So says the WSJ's Fed watcher John Hilsenrath in a piece just published. Thanks to our friends at Livesquawk for the heads up

"Federal Reserve officials have fuzzy views on how wage growth fits in with their objectives for the economy. They would like to see wages growing faster. It would give them confidence that the economy is closer to their dual goals of producing healthy job growth and modestly rising inflation. But the linkages between wages, jobs and inflation are unclear, and so they're not banking on faster wage growth materializing"

Yellen said explicitly in her March speech that she is prepared to start moving interest rates up even before she sees sure signs that wages are rising faster.

"That said," she added, "I would be uncomfortable raising the federal funds rate if readings on wage growth, core consumer prices, and other indicators of underlying inflation pressures were to weaken."
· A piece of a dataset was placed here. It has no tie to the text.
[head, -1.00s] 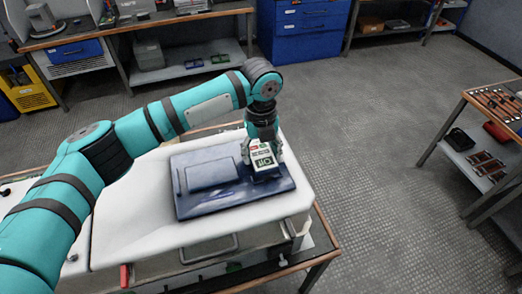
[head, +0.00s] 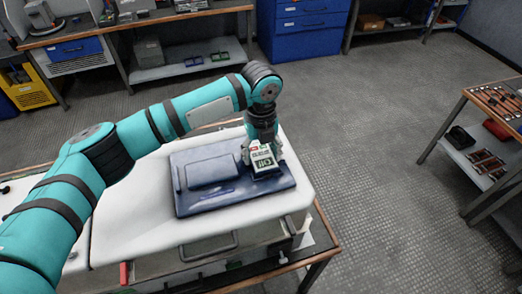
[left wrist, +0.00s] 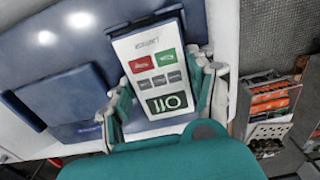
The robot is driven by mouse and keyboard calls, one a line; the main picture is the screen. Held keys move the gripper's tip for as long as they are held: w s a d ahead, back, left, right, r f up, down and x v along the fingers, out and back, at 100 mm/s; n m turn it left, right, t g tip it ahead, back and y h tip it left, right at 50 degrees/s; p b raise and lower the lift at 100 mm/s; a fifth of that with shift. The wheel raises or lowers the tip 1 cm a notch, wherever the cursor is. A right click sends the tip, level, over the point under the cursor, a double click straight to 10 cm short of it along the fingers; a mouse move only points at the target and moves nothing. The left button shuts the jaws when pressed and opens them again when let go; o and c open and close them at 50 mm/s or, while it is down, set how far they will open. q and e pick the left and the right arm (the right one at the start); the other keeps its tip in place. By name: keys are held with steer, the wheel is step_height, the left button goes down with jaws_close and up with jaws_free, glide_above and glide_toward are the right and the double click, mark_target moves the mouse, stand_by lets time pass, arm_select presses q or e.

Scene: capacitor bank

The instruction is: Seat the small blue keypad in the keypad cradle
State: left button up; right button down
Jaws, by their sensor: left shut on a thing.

"Given her stance, Friday's employment cost report doesn't look like a deal breaker for the Fed in its long-running debate about when to raise short-term interest rates. Wages appear to be stagnant but not clearly weakening, which is what she set out as her threshold for not acting. Still, it creates new doubts for officials and doesn't help them build the confidence they're hoping to build that the job market is nearing full employment and inflation rising toward 2%"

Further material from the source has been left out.